Did you know that if the plates are blue on a buffet line, that color was a strategic decision? Why? According to the psychology behind it, the color is an appetite suppressant.

Makes sense:

 

One article suggests that it’s because, aside from blueberries and a few blue-purple potatoes, blue doesn’t exist as a natural food color. (Article: Color & Appetite Matters).

That’s what Brian Markovich and Amy Upthagrove from Mount Mary University told an audience at our community conference Mediasite Experience 2018 yesterday in Madison, Wis. It’s that type of sensory relations topic that students in Mount Mary’s Food Science program study. But its food lab where all the magic was supposed to happen wasn’t quite cutting it.

Mount Mary University in Milwaukee, Wis. is an innovative institution when it comes to unique use cases of video (check out how it’s using Mediasite in its sign language course). So it created a new state-of-the-art million-dollar lab that turns every class into a cooking show.

Picture eight kitchen stations with TVs and iPads, a demonstration area for an instructor or guest cook, and Mediasite so students see every angle of the class. That could include a close-up view of the cook’s stovetop, cutting area, the recipe, etc.

That’s a far cry from the old set-up, which Brian and Amy described as “a glorified grandmother’s kitchen” where students huddled around the instructor and couldn’t watch anything on-demand.

Brian and Amy’s team asked themselves how they could use technology to give them a leg up.

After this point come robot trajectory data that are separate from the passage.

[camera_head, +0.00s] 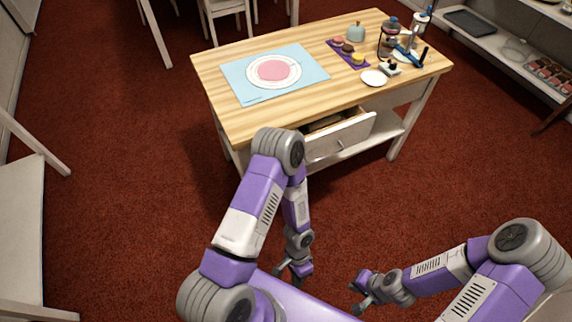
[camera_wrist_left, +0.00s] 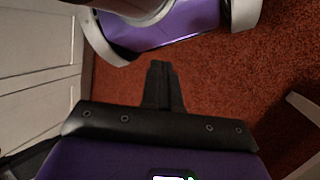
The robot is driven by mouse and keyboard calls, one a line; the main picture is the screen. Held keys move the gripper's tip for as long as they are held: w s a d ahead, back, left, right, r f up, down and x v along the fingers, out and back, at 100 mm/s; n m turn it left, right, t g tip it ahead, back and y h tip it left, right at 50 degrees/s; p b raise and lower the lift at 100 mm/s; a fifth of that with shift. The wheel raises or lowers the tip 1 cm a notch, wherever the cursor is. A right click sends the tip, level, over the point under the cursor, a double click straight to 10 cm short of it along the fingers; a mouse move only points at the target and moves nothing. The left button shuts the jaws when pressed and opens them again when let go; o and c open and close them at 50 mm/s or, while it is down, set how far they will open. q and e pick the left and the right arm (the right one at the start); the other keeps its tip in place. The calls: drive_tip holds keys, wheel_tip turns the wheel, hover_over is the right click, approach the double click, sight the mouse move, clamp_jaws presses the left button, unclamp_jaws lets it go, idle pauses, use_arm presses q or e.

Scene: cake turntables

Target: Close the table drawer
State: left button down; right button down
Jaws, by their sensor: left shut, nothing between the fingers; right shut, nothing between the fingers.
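The wooden-topped table (camera_head: 225,115) stands ahead in the head view. Its drawer (camera_head: 345,140) is pulled out from the front side, with a white front, a small handle and an open top. My left gripper (camera_head: 281,277) hangs low over the carpet, in front of the table and apart from the drawer. The left wrist view shows its dark fingers (camera_wrist_left: 162,85) together with nothing between them. My right gripper (camera_head: 358,300) is low at the bottom of the head view, shut, also well away from the drawer. My left arm hides part of the table's front.
On the tabletop are a blue mat (camera_head: 235,88) with a pink and white plate (camera_head: 273,71), a purple tray (camera_head: 347,54) of sweets, a white saucer (camera_head: 374,78) and a glass press (camera_head: 390,38). A shelf (camera_head: 500,60) stands at right. Red carpet (camera_head: 470,165) is clear before the table.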

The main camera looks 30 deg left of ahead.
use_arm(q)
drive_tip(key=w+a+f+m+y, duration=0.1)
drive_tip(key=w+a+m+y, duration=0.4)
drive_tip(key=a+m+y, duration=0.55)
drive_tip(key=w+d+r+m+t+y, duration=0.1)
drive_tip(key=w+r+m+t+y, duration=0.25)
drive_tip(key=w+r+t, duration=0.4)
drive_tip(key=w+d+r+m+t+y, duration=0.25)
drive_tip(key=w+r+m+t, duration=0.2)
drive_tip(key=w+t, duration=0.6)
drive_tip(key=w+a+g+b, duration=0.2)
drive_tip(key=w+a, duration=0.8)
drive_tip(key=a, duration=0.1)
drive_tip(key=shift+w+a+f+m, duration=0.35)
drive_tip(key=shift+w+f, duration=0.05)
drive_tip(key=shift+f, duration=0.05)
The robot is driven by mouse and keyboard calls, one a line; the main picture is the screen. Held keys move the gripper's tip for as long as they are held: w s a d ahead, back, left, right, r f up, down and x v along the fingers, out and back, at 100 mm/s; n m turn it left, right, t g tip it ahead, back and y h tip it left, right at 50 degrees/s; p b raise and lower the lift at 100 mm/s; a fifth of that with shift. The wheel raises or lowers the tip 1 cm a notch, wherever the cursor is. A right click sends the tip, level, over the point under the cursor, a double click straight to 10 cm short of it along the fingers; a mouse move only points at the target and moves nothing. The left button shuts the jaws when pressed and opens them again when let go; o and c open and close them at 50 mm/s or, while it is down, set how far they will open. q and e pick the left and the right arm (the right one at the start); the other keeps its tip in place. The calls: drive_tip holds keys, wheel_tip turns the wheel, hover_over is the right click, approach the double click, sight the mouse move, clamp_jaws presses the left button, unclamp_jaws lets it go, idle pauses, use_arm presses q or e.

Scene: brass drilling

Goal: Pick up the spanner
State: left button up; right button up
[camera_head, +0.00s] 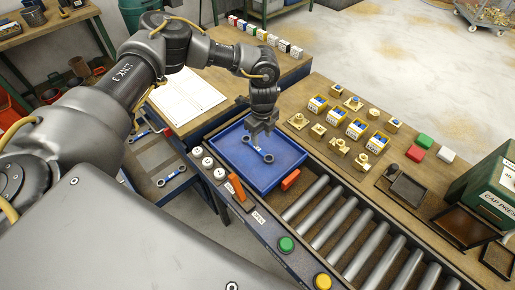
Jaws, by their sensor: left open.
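Another spanner (172,175) lies on a lower shelf left of the tray, and one more spanner (147,133) lies further up that shelf. My right gripper is not in view.
A roller conveyor (350,232) runs right of the tray. Brass parts (340,146) and small bins stand on the bench behind it. An orange block (290,179) sits at the tray's edge. Green (286,244) and yellow (323,281) buttons are in front.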

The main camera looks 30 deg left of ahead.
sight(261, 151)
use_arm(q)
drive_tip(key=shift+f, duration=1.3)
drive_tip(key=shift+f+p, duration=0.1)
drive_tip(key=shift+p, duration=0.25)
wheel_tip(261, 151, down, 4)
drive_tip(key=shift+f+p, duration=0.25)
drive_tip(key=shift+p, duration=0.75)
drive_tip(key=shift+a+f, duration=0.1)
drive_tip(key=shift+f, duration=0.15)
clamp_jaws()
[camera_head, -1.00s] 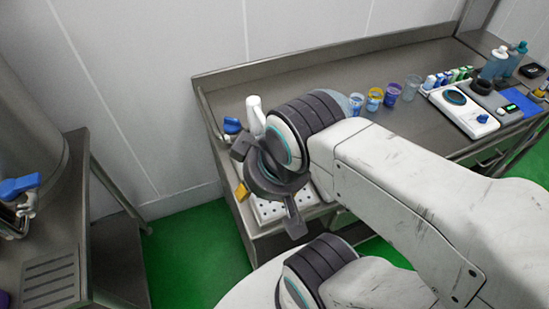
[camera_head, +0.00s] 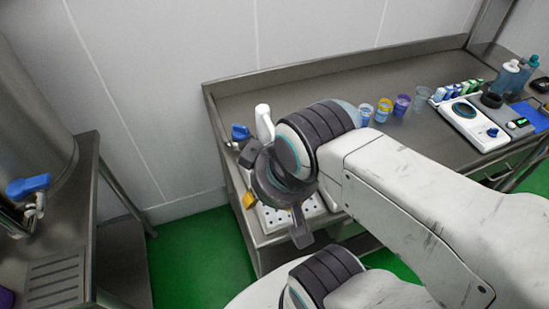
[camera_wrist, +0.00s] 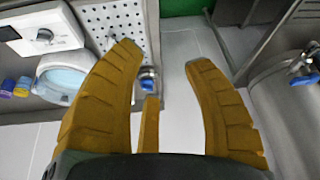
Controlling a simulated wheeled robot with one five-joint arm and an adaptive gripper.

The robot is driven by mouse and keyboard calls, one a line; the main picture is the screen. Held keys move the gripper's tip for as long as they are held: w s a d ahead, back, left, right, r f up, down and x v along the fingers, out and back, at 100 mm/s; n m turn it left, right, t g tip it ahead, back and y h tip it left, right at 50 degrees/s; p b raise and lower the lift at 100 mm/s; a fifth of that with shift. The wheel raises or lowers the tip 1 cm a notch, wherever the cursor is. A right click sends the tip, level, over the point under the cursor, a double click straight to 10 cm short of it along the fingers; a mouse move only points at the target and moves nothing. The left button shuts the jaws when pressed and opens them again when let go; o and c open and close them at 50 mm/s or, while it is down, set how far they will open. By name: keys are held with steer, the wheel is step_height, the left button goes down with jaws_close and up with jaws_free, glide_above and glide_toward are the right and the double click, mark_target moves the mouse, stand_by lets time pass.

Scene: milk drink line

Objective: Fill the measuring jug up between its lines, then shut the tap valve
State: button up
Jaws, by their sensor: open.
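A tap valve with a blue handle (camera_head: 28,186) is on the steel tank at the left of the head view. In the wrist view, a blue-handled tap (camera_wrist: 305,76) shows at the right edge. My gripper (camera_wrist: 164,54) is open, with its yellow fingers spread wide and nothing held between them. In the head view its yellow tip (camera_head: 248,200) shows beside the near end of the bench, far right of the tap. A pale blue round vessel (camera_wrist: 62,80) lies left of the fingers; I cannot tell whether it is the measuring jug. No jug is clearly identifiable.
The steel bench (camera_head: 300,82) carries several cups, a white device (camera_head: 467,125) and bottles at the right. A white perforated tray (camera_head: 272,218) is partly behind my gripper. A blue-and-silver part (camera_wrist: 148,80) shows between the fingers. Green floor (camera_head: 180,240) is open between bench and tank.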

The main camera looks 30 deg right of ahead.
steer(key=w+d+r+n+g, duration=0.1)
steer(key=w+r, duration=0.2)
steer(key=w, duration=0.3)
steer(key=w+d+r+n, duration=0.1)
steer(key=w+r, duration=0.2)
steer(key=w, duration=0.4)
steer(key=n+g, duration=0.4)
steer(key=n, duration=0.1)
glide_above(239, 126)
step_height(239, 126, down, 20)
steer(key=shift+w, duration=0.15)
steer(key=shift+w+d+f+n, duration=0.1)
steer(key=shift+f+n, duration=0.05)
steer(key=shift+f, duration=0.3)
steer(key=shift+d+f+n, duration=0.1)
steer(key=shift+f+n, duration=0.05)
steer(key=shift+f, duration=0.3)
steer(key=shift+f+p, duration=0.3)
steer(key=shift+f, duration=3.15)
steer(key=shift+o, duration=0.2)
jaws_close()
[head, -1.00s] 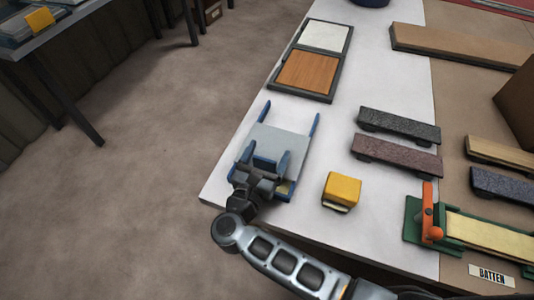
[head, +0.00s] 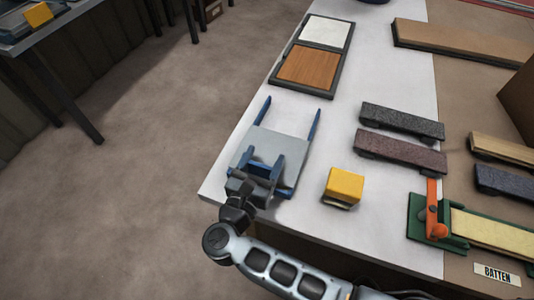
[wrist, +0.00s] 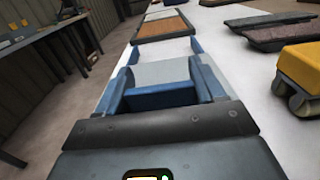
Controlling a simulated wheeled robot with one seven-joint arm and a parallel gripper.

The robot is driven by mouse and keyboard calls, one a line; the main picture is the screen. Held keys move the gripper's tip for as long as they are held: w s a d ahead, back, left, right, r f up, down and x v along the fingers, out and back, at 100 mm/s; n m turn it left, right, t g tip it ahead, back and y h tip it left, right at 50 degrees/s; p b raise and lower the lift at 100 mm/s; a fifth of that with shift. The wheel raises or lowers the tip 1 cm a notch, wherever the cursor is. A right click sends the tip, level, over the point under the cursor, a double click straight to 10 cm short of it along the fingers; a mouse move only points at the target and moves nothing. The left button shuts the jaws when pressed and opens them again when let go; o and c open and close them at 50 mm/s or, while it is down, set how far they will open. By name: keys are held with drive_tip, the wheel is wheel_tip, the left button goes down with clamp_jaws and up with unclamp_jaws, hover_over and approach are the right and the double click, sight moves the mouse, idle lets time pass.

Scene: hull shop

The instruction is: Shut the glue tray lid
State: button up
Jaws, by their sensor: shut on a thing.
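The glue tray (head: 314,126) is blue and lies near the table's front left corner. Its two side rails stick out behind the flat grey lid (head: 280,143), which covers the near part. My gripper (head: 264,166) is over the near part of the lid. Its blue fingers are shut on the lid's blue handle, a crossbar (wrist: 160,96) between them in the wrist view. The lid (wrist: 160,72) lies flat beyond the handle there. My gripper hides part of the tray's near end.
A yellow block on rollers (head: 344,184) stands just right of the tray. Dark sanding blocks (head: 402,121) lie farther right. A framed panel with wood and white squares (head: 308,68) lies behind. A green clamp fixture (head: 424,222) is at right. The table's left edge is close.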

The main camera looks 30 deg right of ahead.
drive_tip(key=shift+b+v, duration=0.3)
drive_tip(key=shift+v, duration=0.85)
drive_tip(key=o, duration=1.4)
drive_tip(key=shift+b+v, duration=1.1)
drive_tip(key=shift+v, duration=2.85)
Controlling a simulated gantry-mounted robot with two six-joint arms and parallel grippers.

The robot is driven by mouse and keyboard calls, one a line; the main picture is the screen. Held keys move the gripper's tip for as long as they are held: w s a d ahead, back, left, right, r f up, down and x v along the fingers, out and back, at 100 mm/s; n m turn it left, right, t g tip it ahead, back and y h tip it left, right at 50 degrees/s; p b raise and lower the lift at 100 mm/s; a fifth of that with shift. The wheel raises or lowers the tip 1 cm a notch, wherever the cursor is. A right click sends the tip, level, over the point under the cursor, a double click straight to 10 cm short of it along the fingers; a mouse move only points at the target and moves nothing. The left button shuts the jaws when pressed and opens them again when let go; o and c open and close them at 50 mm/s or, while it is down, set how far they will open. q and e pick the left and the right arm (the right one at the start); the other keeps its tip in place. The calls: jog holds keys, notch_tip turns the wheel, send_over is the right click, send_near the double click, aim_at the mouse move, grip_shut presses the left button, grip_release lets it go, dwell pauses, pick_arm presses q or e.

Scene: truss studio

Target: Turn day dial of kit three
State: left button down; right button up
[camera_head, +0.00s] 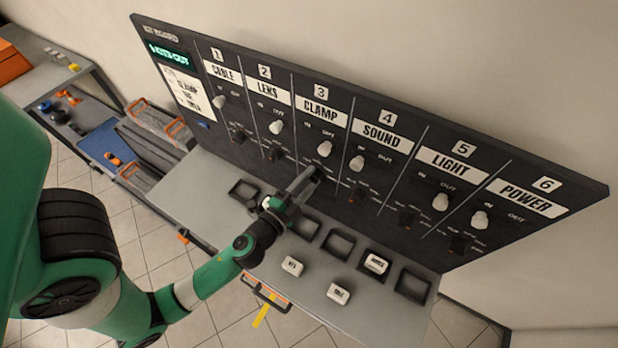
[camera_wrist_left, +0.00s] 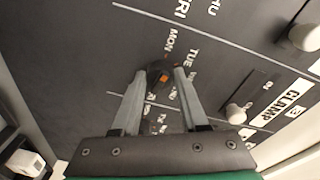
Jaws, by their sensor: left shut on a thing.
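The day dial of kit three (camera_wrist_left: 159,73), a small dark knob with an orange mark, sits low in the CLAMP column of the board. My left gripper (camera_wrist_left: 160,84) has a finger on each side of it and is shut on it. Day words such as MON and TUE are printed around the dial; I cannot tell which one it points at. In the head view my left gripper (camera_head: 307,180) reaches the board below the CLAMP label (camera_head: 321,109) and hides the dial. The white CLAMP knob (camera_head: 324,149) is just above. My right gripper is not in view.
The dark kit board (camera_head: 225,133) has several labelled columns, with white knobs and dark dials on both sides of my gripper. Below is a grey shelf (camera_head: 200,193) with dark trays and white labelled blocks, including one (camera_head: 338,294). A cart with orange handles (camera_head: 130,172) stands left.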

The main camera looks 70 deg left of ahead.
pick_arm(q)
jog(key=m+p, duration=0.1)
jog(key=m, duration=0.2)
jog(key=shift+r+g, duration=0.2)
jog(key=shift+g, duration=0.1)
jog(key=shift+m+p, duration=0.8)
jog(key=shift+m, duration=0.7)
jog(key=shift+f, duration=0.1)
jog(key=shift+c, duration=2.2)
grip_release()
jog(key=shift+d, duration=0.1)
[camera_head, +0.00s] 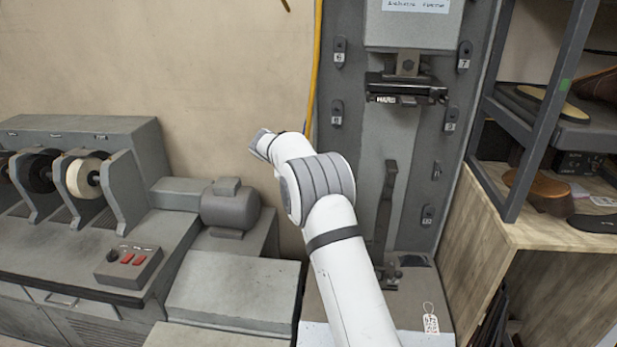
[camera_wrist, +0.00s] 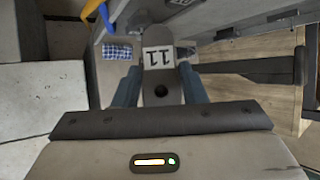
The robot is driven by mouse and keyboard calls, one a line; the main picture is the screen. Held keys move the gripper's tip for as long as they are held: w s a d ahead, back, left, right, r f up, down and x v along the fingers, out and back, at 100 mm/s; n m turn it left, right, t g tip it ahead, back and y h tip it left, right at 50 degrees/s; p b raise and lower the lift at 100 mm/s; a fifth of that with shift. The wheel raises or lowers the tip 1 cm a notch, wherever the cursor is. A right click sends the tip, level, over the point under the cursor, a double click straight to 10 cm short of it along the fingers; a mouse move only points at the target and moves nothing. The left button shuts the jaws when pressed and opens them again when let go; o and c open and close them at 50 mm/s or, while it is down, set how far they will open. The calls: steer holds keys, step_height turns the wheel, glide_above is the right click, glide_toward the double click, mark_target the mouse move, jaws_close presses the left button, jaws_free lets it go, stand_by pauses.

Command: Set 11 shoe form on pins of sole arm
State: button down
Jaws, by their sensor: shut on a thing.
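In the wrist view, my gripper (camera_wrist: 160,88) is shut on the grey 11 shoe form (camera_wrist: 161,92), between two blue-grey fingers. The form has a white label reading 11, upside down in this view, and a dark round hole nearer the wrist. A dark bar (camera_wrist: 245,67) to the right of the form looks like the sole arm; its pins cannot be made out. In the head view, a dark upright arm (camera_head: 385,205) stands on the machine, partly behind my white arm.
Numbered grey pieces hang on the machine's panel, such as 6 (camera_head: 339,55) and 7 (camera_head: 463,60). A blue checked cloth (camera_wrist: 117,52) lies left of the form. A yellow hose (camera_head: 314,70) runs beside the machine. A shelf (camera_head: 545,110) with soles stands right, a grinder (camera_head: 85,175) left.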

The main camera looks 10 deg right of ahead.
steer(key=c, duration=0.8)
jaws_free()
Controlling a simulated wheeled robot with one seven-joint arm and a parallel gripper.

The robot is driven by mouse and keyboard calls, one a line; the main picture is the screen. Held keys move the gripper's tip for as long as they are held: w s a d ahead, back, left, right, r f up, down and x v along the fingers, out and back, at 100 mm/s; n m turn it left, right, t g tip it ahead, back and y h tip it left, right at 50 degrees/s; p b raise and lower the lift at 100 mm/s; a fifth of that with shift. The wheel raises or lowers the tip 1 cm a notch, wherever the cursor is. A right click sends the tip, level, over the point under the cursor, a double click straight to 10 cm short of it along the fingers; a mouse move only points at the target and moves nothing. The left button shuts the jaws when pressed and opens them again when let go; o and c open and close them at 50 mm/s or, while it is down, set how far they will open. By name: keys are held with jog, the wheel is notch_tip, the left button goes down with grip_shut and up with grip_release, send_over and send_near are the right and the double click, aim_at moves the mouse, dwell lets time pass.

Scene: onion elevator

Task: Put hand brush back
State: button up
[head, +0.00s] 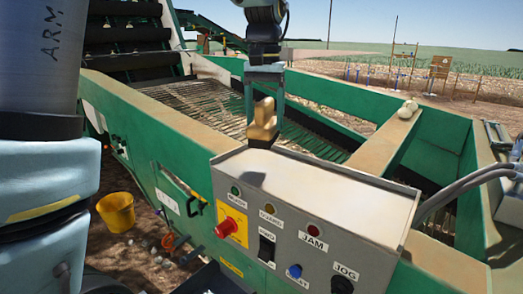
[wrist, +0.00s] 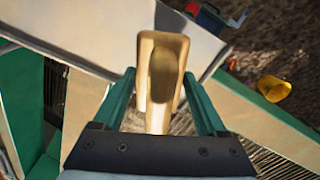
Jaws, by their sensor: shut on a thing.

“We found out that Mediasite could do everything we just talked about and more,” Brian said.

Even better yet, everything is managed in a one-touch capture of four simultaneous views. This created a low-impact recording option for the cooking professors’ while giving the viewer full control of what to watch.

“A cook who’s also managing a class at the same time isn’t able to switch the screen to make sure the viewer is watching the right thing at any given time. They wanted to grab all the streams at one time and that’s where Mediasite came in,” he said. “The cook never has to worry about switching views.”